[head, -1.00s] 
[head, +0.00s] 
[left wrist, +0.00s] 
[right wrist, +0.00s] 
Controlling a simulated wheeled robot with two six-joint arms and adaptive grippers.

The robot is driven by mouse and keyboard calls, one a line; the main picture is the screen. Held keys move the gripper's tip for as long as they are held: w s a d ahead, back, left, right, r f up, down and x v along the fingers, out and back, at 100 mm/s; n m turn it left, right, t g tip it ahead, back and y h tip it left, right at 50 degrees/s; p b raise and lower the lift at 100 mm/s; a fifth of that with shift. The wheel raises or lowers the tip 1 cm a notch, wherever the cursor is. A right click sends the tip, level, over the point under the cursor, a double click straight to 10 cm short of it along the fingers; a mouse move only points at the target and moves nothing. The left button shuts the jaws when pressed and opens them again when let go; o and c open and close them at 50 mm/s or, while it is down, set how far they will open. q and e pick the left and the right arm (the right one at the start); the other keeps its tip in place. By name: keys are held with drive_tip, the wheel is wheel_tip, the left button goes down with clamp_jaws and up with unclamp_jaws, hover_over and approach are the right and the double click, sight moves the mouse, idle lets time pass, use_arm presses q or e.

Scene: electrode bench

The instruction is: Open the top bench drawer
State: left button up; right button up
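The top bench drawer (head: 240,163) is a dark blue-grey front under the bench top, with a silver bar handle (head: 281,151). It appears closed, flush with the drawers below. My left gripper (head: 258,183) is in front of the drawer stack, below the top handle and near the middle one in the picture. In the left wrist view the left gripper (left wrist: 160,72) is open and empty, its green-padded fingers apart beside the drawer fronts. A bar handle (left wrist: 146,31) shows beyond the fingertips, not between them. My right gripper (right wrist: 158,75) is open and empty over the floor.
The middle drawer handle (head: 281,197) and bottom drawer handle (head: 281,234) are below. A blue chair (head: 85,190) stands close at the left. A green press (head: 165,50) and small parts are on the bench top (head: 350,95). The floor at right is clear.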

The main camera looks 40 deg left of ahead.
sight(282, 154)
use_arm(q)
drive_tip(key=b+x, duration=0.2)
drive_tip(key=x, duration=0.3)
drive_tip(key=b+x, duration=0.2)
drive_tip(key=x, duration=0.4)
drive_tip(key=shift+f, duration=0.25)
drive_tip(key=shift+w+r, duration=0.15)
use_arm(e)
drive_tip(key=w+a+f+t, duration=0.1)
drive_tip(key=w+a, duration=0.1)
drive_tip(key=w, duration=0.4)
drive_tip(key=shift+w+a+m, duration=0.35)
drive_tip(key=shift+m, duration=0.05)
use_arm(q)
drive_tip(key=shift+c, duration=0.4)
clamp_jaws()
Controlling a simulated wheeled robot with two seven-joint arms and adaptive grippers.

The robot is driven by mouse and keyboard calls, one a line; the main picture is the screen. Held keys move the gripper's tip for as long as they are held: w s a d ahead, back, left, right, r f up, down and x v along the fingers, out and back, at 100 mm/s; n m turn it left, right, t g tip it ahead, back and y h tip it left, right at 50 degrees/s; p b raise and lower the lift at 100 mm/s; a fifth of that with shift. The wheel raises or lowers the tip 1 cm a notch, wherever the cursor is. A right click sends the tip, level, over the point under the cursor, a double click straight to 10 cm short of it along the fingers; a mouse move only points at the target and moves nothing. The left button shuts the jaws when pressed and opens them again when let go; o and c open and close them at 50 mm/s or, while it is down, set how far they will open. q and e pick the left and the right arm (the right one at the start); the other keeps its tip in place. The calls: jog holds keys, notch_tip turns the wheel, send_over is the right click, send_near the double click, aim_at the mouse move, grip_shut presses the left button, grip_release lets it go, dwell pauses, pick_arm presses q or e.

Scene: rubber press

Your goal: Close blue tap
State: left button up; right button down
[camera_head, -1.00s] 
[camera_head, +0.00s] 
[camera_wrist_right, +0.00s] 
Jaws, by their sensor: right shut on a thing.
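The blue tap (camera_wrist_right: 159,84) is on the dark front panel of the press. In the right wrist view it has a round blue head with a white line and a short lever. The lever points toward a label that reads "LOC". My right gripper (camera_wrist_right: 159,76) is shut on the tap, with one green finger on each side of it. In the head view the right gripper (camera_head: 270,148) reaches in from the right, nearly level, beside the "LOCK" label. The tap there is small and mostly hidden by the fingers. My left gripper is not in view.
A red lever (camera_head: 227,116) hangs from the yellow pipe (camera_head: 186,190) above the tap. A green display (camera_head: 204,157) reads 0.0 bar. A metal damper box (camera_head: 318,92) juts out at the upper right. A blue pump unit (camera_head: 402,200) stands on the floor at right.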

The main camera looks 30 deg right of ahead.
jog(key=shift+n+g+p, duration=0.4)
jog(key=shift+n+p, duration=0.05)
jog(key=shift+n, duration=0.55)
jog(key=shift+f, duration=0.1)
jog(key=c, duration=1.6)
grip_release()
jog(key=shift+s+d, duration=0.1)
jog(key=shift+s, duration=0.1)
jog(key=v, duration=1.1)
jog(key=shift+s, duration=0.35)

To be done:
Exactly as written, return the lines from the line containing "Scene: rubber press" through the line containing "[camera_wrist_right, +0.00s]", both included.

Response to this task:
Scene: rubber press

Your goal: Close blue tap
State: left button up; right button down
[camera_head, -1.00s] 
[camera_head, +0.00s] 
[camera_wrist_right, +0.00s] 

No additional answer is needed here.